Pemerintah melalui LIPI pada waktu itu (sayang sekali sekarang BRIN tidak punya resource untuk melanjutkannya) sempat terjun mengembangkan distro Linux IGOS Nusantara yang dikembangkan dari distro Fedora. Rilis terakhir dari IGOS Nusantara adalah versi 12.12 yang dirilis pada tahun 2016, kemudian setelah itu tidak ada rilis baru hingga sekarang. IGOS Nusantara ini saya ingat dulu menyediakan pilihan desktop yang sangat lengkap dengan branding Selusin DE. 

IGOS Nusantara 11 dengan desktop Gnome 3

Dulu sempat ada masa di mana pemerintah Indonesia sangat mendorong penggunaan perangkat lunak open source, yaitu pada tahun 2004-2009 di mana menristek pada waktu itu Kusmayanto Kadiman mengeluarkan sejumlah kebijakan yang "pro open source", misalnya dengan dibentuknya AOSI (Asosiasi Open Source Indonesia).
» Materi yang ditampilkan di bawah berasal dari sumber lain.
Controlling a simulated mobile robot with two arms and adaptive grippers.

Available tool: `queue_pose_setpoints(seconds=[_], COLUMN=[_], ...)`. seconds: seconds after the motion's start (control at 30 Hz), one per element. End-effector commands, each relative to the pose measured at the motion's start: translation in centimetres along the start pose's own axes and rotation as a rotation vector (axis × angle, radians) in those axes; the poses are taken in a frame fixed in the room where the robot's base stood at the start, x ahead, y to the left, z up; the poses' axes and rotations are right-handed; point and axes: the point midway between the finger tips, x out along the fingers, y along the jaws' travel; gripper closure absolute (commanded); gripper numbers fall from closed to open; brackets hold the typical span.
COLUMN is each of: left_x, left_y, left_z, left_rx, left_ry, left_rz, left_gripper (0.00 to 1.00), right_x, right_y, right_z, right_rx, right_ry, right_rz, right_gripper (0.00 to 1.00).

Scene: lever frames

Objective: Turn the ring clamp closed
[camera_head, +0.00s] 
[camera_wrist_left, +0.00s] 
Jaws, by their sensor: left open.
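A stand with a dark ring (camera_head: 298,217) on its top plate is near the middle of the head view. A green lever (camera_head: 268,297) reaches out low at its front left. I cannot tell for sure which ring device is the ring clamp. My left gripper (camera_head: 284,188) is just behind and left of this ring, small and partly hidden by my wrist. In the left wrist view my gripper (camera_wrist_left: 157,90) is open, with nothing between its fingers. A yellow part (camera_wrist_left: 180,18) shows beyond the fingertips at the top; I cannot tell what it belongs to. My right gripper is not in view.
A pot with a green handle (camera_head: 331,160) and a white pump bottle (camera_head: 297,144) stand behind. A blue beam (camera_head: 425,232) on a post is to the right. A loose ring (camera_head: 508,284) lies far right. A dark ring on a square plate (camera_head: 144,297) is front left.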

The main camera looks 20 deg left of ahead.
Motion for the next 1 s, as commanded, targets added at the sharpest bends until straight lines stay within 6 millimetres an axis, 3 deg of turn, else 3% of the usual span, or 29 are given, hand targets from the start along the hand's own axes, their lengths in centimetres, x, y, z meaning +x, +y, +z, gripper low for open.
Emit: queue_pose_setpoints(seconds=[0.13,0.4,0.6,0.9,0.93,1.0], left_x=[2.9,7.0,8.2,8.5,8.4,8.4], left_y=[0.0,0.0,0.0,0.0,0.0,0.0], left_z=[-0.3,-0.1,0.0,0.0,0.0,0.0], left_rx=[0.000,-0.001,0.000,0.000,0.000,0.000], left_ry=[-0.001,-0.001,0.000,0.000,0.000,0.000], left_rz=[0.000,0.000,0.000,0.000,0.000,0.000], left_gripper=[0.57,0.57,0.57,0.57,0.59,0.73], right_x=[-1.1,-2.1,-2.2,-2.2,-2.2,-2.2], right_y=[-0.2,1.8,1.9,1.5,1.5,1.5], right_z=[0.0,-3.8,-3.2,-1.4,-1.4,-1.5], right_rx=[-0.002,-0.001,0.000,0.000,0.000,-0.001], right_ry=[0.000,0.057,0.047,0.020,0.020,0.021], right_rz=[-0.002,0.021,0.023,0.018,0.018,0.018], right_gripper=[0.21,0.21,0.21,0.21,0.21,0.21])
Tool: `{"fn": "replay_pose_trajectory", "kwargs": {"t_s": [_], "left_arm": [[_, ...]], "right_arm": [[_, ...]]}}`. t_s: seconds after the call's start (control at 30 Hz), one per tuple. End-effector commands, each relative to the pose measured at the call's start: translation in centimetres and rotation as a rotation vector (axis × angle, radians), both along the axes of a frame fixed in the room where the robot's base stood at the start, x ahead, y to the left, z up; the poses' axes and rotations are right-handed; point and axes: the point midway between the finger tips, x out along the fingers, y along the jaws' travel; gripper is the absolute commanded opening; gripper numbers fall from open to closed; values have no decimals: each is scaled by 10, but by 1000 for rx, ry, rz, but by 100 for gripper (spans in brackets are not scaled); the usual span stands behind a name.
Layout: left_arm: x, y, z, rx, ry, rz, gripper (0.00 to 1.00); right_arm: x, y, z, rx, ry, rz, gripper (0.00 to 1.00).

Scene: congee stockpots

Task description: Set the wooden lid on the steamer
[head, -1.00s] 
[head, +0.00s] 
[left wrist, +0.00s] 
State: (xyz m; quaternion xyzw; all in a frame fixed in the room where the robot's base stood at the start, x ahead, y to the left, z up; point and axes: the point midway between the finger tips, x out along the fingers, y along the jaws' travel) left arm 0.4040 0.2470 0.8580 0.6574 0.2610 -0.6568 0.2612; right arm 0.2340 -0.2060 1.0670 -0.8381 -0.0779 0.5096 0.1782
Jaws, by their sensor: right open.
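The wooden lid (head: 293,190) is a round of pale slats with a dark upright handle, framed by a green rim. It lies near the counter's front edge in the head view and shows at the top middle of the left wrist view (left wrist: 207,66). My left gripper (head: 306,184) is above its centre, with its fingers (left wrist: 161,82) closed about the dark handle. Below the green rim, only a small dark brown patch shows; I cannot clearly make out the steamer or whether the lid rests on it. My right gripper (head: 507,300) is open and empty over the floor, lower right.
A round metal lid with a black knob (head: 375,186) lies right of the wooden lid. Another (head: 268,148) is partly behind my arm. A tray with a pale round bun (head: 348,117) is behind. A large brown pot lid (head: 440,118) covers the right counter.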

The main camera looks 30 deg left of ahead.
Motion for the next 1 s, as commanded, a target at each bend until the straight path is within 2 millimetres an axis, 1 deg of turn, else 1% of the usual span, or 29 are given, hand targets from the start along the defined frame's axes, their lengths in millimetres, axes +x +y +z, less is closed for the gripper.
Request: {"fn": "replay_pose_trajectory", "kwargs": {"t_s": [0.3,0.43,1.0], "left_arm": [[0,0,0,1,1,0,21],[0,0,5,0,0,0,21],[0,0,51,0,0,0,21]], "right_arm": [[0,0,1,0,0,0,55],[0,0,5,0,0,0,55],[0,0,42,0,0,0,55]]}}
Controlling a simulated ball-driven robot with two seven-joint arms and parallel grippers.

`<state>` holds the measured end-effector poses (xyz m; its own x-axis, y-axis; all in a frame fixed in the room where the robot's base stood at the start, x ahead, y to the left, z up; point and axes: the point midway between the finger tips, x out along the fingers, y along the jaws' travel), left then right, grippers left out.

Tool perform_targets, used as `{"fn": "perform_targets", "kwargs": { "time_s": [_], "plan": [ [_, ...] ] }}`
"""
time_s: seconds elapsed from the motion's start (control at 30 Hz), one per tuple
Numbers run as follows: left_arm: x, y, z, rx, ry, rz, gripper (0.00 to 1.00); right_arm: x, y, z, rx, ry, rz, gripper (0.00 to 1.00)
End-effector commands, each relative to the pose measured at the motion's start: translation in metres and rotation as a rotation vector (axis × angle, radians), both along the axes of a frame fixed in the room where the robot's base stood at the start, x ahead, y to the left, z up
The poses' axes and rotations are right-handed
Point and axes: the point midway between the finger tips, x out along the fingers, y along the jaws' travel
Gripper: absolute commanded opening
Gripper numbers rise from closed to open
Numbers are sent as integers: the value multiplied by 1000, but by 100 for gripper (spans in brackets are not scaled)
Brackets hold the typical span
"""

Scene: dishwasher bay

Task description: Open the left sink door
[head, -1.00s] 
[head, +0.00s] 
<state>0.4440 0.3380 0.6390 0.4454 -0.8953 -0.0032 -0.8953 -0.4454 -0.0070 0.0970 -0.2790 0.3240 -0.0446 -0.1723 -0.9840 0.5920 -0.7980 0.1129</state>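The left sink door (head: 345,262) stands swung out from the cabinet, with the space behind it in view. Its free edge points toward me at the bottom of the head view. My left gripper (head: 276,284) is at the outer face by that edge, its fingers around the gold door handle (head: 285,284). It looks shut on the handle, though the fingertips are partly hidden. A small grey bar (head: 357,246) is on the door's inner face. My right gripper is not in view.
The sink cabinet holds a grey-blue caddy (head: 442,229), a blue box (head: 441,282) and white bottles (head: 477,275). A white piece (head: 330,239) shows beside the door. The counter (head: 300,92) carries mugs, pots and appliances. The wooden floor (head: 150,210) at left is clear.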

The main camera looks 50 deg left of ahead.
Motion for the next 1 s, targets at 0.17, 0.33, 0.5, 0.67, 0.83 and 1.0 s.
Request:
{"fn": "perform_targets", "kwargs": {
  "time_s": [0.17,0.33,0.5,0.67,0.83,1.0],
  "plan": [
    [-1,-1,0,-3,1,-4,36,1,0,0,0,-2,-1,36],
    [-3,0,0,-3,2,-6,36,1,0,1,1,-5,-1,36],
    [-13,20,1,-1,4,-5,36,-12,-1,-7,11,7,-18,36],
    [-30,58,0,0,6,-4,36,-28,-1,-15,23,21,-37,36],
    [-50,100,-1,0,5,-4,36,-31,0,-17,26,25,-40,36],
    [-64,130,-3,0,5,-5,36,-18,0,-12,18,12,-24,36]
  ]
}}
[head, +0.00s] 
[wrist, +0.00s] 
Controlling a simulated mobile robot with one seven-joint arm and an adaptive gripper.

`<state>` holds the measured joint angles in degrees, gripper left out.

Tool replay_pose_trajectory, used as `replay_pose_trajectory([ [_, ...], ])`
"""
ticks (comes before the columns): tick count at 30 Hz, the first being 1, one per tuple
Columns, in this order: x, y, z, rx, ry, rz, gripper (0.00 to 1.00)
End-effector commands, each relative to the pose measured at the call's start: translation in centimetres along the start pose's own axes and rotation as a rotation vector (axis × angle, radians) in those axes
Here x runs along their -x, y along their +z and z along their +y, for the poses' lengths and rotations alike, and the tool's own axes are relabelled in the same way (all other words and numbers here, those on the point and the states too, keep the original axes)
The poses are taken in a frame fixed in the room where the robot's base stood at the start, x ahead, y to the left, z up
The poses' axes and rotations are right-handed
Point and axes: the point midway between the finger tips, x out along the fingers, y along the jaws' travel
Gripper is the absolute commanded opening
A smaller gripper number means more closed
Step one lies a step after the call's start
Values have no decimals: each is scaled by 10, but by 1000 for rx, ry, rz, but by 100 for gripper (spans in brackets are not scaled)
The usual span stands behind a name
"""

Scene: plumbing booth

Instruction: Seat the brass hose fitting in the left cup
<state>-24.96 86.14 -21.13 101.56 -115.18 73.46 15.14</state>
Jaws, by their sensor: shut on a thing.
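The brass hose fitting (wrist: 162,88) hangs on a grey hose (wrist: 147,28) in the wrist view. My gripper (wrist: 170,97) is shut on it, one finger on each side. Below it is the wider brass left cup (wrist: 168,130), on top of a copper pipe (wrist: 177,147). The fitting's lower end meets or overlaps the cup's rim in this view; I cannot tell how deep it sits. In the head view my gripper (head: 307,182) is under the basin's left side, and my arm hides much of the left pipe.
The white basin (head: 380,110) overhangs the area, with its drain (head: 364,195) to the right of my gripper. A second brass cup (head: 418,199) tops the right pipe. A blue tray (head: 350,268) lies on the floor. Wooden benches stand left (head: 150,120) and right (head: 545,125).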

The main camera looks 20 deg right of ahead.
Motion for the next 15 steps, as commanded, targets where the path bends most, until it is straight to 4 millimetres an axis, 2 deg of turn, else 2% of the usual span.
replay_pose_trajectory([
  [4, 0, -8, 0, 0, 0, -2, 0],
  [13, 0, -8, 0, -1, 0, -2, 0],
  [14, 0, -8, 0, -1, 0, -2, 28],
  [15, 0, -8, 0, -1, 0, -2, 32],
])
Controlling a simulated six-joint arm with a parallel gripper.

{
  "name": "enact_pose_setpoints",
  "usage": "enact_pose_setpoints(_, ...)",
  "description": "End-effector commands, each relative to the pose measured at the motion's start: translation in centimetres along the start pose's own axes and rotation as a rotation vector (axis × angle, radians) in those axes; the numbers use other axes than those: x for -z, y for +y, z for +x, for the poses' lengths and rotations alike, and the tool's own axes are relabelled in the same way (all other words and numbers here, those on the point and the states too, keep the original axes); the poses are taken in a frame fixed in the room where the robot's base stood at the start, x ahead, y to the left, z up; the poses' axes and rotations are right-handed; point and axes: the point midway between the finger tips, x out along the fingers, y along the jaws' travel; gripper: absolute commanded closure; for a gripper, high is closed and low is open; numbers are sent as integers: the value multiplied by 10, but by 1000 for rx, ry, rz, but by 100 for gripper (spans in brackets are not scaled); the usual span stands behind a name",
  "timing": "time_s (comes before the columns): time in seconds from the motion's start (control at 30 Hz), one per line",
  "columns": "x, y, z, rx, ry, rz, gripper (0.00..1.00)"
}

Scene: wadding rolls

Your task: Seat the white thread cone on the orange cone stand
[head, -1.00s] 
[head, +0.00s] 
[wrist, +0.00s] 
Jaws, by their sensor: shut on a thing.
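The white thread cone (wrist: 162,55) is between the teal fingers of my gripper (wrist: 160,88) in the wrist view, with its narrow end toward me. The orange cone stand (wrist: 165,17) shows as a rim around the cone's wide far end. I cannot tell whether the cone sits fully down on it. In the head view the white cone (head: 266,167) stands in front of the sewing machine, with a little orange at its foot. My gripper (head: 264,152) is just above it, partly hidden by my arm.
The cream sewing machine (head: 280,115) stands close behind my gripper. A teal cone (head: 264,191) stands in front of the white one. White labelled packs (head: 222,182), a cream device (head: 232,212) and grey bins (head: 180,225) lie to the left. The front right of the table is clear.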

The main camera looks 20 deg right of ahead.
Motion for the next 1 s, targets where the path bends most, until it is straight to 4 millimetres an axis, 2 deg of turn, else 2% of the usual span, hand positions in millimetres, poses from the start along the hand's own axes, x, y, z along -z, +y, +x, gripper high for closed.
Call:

Beberapa distro rakitan lokal lain sempat muncul, misalnya ada PCLinux OS Muslim Edition yang dikembangkan dari PCLinuxOS dengan tambahan software Islami.

PCLinuxOS Muslim Edition

Saya dulu sempat mendengar juga beberapa kampus melakukan remaster distro Linux misalnya UMS dan UI (saya lupa nama distronya). Saya sendiri juga pernah melakukan remaster Ubuntu pada saat itu yang saya beri nama TermOS dengan mengubah beberapa tampilan default menggunakan tools yang bernama remastersys.

distro Linux abal-abal

Dengan remastersys ini sangat mudah untuk melakukan remastering (membuat installable image dari distro Linux yang sudah terinstall, dengan mengubah sejumlah konfigurasi dan theme default. Saat ini remastersys yang ori sudah tidak dikembangkan lagi, source codenya masih ada dan sudah diforking oleh sejumlah orang, salah satunya di sini. Distro Linux yang ada saat ini strukturnya sudah sangat jauh berbeda dengan Linux satu dekade lalu, untuk membuat tools sejenis remastersys memang menjadi tantangan tersendiri karena lebih susah.

Sekarang Bagaimana?

Saat ini perangkat lunak open source masih ada dan terus berkembang, distro Linux juga semakin bagus dan masih menjadi pilihan utama bagi penggunanya yang sudah merasakan manfaat dan kelebihannya. Menurut saya yang sekarang berkurang adalah semangat untuk meramaikan, menyebarkan, dan menularkan penggunaannya. Mengendurnya semangat tersebut sebenarnya adalah hal yang wajar karena kondisi saat ini sudah jauh berbeda dengan yang dulu, berikut ini penyebabnya menurut pengamatan saya:

Pre-installed Wind*ws

Kalau beli laptop sekarang sudah bisa dipastikan laptop tersebut terinstall Wind*ws, tidak seperti jaman dulu yang kebanyakan hanya ada DOS. Pre-installed Wind*ws ini akhirnya mengurangi budget untuk membeli lisensi sistem operasi terpisah yang pada jaman dulu solusinya masih kebanyakan melalui pembajakan. Narasi penggunaan perangkat lunak open source yang sering digaungkan dulu adalah untuk mengurangi pembajakan, saat ini sudah tidak begitu relevan akibat adanya pre-installed Wind*ws dan kemampuan ekonomi masyarakat yang sebagian sudah mampu untuk membeli MacOS. Namun bukan berarti open source tidak cocok untuk menghemat, karena masih banyak perangkat lunak versi berbayar yang dibajak oleh masyarakat walaupun memang sudah muncul kesadaran dan kemauan yang lebih baik untuk membeli perangkat lunak berbayar.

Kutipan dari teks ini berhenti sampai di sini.